Nietzsche se dio cuenta de que el eterno retorno no es sólo de las
cosas tomadas en su particularidad, sino también en su ser el “todo”, lo “entero”
de toda cosa posible, para lo cual hay identidad entre el devenir y el ser,
entre el todo que eternamente vuelve y el todo lo que es tal no sólo para toda
la eternidad, sino también desde la eternidad.

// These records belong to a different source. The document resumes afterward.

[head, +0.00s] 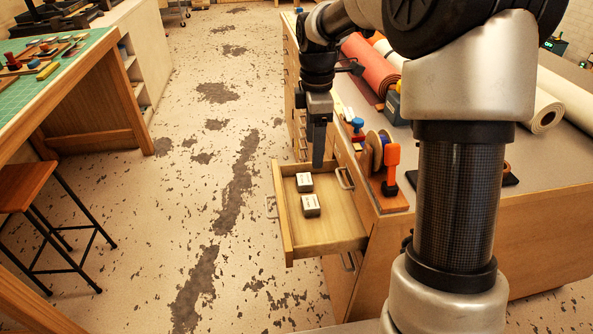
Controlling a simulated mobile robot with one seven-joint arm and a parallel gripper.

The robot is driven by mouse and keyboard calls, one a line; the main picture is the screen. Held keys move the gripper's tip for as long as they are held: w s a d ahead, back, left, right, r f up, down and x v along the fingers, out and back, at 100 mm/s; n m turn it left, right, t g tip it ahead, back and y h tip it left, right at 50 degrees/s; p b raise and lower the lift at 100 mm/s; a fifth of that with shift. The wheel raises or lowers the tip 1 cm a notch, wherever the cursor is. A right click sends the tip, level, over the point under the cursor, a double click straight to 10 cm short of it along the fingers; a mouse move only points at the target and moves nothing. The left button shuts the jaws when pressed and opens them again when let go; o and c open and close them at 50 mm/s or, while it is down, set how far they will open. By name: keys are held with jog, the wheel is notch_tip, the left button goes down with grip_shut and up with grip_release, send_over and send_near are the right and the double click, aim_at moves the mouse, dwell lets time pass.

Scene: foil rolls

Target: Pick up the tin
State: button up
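Two small tins with white labelled tops and darker sides lie in an open wooden drawer (345,235). The farther tin (304,182) and the nearer tin (311,206) stand a little apart. I cannot tell which one the task means. My gripper (318,163) points down over the far part of the drawer, to the right of and beyond the farther tin. It appears apart from both tins. Its fingers overlap in this view, so their opening is hidden. No held thing shows.
The drawer sticks out from a wooden cabinet. The drawer's near right part is bare. A stool (28,185) and a workbench (100,85) stand left, with open floor between.

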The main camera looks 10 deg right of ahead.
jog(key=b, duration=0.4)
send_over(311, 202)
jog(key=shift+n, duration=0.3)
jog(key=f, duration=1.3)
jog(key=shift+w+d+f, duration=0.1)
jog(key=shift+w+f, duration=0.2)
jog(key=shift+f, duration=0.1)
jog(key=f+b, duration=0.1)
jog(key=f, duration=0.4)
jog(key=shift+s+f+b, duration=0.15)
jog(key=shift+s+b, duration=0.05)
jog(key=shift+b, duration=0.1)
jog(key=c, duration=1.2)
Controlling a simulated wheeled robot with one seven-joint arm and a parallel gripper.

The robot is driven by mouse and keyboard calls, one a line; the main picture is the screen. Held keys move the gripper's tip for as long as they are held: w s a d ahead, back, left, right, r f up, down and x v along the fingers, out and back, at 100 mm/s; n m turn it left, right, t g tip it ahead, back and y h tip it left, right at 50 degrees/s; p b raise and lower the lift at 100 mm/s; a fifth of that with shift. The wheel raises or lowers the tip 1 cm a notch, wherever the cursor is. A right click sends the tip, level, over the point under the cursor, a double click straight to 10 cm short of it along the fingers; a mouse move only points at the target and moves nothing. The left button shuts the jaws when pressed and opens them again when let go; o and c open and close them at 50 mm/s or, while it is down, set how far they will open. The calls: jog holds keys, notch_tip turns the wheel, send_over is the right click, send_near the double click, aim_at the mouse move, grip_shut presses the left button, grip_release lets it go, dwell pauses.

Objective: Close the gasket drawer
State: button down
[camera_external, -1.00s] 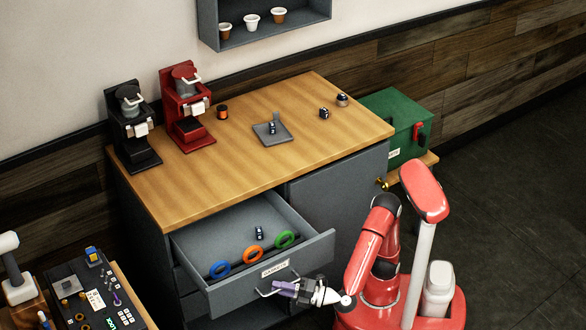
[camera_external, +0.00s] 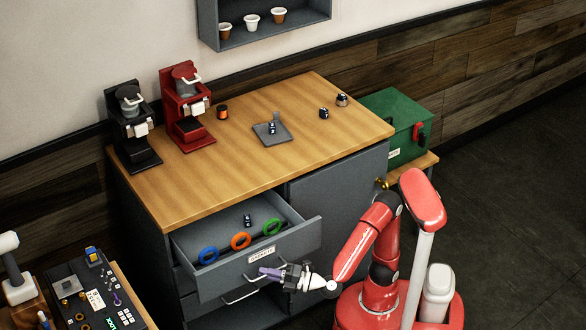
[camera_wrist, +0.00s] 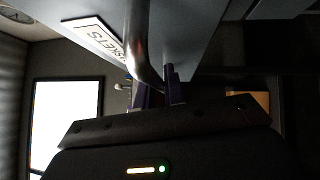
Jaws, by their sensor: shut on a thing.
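The gasket drawer (camera_external: 221,285) is grey with a white label and stands partly open below the wooden counter. Inside it lie a blue ring (camera_external: 208,256), an orange ring (camera_external: 241,241), a green ring (camera_external: 272,227) and a small dark part (camera_external: 248,221). My gripper (camera_external: 268,273) is at the drawer front, shut on the bar handle. In the wrist view the purple fingers (camera_wrist: 160,88) meet the silver handle (camera_wrist: 137,45), beside the label (camera_wrist: 92,36). The fingertips are partly hidden behind the handle.
Another handle (camera_external: 240,296) shows below the drawer, above an open dark space. The closed grey cabinet door (camera_external: 335,205) is to the right. Black (camera_external: 133,130) and red (camera_external: 186,110) brewers stand on the counter (camera_external: 215,180). A green box (camera_external: 398,125) stands right.

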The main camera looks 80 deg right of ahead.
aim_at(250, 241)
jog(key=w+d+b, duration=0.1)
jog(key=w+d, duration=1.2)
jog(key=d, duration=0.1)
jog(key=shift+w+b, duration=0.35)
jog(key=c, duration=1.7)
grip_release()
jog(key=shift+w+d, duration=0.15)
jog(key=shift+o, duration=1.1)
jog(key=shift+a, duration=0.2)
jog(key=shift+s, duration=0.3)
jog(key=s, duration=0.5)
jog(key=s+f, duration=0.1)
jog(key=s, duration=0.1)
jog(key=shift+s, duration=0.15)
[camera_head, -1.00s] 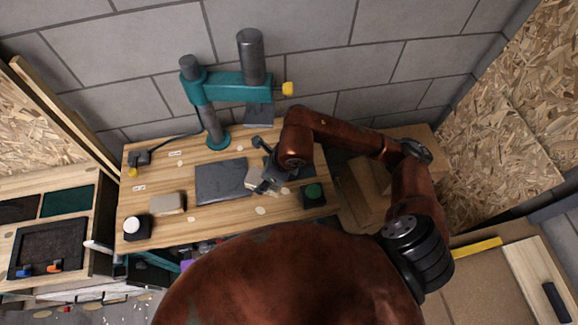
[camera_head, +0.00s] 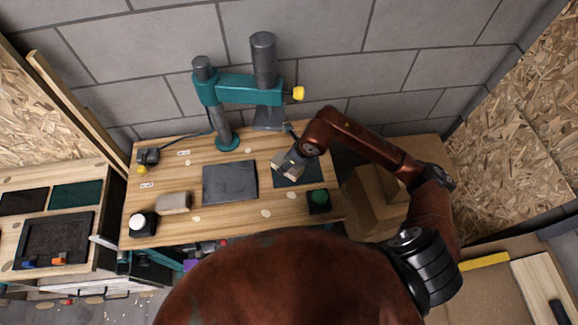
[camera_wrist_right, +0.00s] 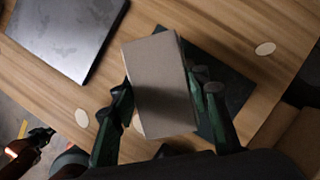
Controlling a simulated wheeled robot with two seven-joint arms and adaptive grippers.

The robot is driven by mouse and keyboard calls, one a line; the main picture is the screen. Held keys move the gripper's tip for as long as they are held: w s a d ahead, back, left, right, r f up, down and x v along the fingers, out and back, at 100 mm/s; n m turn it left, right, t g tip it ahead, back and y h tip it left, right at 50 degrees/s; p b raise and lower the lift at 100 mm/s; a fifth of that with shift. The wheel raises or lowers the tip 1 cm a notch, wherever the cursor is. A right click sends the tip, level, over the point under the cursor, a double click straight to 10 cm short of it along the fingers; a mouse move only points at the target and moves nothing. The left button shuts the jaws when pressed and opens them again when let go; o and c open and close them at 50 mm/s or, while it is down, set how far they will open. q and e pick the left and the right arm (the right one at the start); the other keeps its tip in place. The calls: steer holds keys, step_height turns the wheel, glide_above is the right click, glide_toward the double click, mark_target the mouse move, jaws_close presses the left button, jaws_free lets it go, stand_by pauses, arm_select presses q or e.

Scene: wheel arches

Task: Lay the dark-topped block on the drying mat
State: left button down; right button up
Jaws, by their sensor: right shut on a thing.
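My right gripper (camera_head: 297,155) is shut on a block (camera_head: 287,165), held over the dark mat on the right of the bench. In the right wrist view the block (camera_wrist_right: 160,85) sits between the two fingers (camera_wrist_right: 165,110), its broad grey-brown face toward the camera. The dark mat (camera_head: 310,178) is partly covered by the block; it also shows in the right wrist view (camera_wrist_right: 232,92). I cannot tell whether the block touches it. A larger dark grey slab (camera_head: 230,182) lies left of it.
Another grey-beige block (camera_head: 173,202) lies at the bench's left, near a box with a white button (camera_head: 143,223). A green-button box (camera_head: 318,202) stands close in front of the dark mat. A teal press (camera_head: 240,90) stands behind. Bare wood separates slab and mat.

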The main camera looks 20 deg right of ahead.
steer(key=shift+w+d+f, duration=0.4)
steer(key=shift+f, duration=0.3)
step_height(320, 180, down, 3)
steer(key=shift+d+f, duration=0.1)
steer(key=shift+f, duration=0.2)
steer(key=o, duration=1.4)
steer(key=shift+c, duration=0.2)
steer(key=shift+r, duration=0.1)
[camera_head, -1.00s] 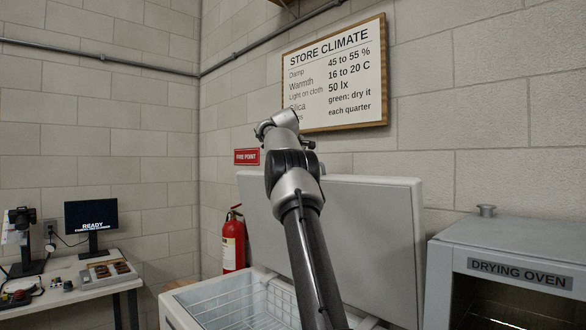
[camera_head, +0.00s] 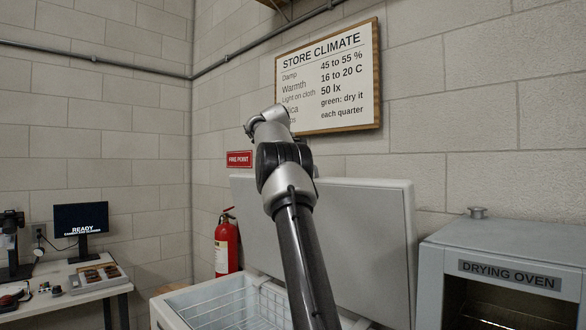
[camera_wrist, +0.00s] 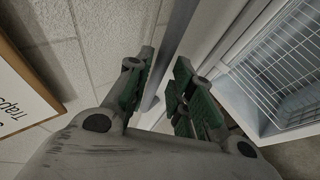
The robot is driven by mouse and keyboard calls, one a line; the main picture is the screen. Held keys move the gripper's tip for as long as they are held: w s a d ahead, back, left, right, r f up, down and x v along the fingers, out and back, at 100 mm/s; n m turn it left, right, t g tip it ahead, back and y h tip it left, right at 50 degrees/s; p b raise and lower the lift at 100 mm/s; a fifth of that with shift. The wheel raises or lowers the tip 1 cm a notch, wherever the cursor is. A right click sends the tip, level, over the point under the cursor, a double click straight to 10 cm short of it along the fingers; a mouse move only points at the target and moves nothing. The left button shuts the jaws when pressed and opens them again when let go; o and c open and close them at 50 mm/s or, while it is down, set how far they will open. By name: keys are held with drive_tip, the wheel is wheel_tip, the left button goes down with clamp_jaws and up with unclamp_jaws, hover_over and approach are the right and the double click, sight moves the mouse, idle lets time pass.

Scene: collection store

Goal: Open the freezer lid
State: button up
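The freezer lid (camera_head: 365,240) is a pale grey panel standing raised, nearly upright, behind the open freezer (camera_head: 172,318). The white wire basket (camera_head: 222,306) inside shows. My arm rises in front of the lid and hides part of it. My gripper is hidden behind the wrist in the head view. In the wrist view my gripper (camera_wrist: 161,88) has its two green-padded fingers apart. A grey strip, perhaps the lid's edge or handle, runs behind the gap; I cannot tell if the fingers touch it. The freezer's basket (camera_wrist: 285,75) shows at the right.
A drying oven (camera_head: 510,250) stands close to the freezer's right. A red fire extinguisher (camera_head: 226,245) stands at its left by the wall. A desk (camera_head: 90,293) with a monitor is at far left. A climate sign (camera_head: 328,80) hangs above the lid.

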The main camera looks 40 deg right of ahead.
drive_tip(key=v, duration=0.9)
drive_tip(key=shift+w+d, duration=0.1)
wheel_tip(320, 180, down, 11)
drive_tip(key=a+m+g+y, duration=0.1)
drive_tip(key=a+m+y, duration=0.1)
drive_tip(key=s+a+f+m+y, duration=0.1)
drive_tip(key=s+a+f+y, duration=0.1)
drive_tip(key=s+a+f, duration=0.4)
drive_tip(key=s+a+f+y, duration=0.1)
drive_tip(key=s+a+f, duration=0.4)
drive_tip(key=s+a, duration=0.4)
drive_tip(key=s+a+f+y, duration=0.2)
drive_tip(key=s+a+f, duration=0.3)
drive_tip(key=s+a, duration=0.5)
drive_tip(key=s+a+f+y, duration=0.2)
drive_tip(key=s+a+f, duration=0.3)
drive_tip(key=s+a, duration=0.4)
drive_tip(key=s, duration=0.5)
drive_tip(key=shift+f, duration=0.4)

El Superhombre es aquel que, en
el mundo en el que todo es reflejo y momento de la Voluntad de poder, es capaz
de experimentar el eterno devenir de las cosas, según su aparecer y
desaparecer, porque ese es el verdadero significado de “Eterno retorno de lo
idéntico”: imprimir a las cosas el sello de la eternidad, es decir, considerar
su ser, por el mero hecho de ser, verdadero para la eternidad.
Ahora bien, para llegar a ese punto es necesario, según Evola, –con
una lectura un tanto forzada, en nuestra opinión– sentir la dimensión de la
trascendencia operando dentro de uno mismo, aunque haya quedado en un estado
elemental y parcial, desprovisto de desarrollos posteriores y conscientes.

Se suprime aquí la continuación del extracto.